» **Required task**: Reply with one number: the count of lines in the listing that contain the string "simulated".

» **Extracted records**:

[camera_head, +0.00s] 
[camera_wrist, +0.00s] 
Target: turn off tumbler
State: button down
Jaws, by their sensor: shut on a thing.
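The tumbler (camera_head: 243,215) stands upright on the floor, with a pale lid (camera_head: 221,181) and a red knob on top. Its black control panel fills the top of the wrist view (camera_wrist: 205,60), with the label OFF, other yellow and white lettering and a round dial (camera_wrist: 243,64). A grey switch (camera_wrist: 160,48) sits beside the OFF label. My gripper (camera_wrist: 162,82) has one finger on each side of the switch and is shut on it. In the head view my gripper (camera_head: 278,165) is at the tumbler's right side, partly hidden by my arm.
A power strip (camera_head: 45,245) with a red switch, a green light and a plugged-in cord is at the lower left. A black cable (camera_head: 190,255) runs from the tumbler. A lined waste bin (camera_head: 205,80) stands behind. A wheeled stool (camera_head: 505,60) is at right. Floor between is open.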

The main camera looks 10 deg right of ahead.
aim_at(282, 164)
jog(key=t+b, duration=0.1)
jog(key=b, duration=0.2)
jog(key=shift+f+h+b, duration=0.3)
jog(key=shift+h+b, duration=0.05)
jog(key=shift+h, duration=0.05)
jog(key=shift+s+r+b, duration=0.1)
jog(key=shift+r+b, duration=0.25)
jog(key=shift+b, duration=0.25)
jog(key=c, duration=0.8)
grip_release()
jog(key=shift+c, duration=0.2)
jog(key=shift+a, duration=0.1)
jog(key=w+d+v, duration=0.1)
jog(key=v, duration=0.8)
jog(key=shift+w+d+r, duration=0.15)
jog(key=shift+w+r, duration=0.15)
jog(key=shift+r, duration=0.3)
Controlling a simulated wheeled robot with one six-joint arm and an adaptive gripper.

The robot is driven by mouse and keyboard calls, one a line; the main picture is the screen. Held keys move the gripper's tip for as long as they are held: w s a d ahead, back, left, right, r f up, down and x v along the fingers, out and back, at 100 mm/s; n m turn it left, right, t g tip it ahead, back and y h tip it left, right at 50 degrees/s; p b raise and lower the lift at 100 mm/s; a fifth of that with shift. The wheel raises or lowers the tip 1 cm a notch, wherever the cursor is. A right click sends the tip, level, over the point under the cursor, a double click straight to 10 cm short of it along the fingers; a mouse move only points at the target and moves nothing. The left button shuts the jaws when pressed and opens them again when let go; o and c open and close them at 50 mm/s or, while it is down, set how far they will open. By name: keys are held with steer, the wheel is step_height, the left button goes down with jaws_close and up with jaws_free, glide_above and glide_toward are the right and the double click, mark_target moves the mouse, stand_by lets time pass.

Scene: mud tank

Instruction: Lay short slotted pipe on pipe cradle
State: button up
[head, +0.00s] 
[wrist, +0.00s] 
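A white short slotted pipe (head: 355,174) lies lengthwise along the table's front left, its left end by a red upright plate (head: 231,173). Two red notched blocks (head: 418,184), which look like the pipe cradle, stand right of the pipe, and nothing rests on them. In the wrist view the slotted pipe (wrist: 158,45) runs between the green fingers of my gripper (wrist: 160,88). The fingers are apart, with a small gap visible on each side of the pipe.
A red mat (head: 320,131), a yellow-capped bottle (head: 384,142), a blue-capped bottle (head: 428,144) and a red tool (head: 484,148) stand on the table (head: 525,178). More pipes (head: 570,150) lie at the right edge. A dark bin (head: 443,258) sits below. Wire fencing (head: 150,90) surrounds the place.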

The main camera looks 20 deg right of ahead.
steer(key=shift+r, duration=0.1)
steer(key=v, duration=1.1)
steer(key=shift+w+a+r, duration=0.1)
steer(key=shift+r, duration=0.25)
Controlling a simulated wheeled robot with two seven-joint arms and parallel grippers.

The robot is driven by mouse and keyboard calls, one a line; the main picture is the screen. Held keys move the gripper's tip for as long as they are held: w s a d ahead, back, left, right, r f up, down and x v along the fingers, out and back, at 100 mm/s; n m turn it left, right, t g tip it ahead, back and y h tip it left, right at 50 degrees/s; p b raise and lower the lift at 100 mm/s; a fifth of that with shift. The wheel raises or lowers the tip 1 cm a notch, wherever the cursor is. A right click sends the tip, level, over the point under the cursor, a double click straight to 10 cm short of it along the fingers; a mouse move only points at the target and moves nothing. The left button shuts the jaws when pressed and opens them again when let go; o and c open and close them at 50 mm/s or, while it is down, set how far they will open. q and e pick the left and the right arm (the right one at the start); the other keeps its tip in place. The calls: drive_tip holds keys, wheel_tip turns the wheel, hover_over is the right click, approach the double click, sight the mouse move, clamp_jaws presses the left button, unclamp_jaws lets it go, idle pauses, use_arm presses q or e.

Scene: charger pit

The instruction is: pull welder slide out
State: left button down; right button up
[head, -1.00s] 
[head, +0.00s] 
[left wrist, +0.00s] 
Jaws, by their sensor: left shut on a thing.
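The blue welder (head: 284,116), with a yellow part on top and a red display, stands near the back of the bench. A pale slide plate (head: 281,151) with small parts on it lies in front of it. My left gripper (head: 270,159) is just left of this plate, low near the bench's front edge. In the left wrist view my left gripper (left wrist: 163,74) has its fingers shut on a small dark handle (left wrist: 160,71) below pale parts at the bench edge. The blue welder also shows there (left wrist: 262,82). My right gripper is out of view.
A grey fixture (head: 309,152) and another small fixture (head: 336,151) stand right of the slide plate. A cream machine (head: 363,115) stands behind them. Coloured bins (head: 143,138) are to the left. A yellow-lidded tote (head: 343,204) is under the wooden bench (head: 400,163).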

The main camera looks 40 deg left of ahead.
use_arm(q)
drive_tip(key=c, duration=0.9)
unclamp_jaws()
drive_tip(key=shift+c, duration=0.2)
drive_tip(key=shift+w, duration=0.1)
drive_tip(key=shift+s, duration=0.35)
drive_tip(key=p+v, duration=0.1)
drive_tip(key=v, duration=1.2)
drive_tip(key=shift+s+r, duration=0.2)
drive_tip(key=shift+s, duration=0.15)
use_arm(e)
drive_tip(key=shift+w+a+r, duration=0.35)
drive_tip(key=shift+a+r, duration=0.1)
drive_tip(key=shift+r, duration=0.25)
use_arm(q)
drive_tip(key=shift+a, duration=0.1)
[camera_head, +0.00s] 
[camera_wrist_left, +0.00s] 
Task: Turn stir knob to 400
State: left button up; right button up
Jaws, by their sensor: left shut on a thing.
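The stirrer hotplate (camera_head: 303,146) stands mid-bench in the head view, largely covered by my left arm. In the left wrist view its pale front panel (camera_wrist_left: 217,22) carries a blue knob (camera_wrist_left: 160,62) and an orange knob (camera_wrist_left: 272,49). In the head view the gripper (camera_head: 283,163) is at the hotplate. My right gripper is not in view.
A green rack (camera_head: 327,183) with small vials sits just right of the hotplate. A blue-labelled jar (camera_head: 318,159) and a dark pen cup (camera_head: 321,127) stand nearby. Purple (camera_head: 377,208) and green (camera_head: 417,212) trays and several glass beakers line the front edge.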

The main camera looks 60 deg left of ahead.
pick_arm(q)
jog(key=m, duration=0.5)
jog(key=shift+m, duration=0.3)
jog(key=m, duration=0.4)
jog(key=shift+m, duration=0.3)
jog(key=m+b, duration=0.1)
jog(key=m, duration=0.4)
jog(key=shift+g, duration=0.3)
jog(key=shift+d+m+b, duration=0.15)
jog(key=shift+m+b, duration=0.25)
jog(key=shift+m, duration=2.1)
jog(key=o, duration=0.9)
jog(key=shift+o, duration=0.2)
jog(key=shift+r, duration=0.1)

» **Solution for this exercise**: 2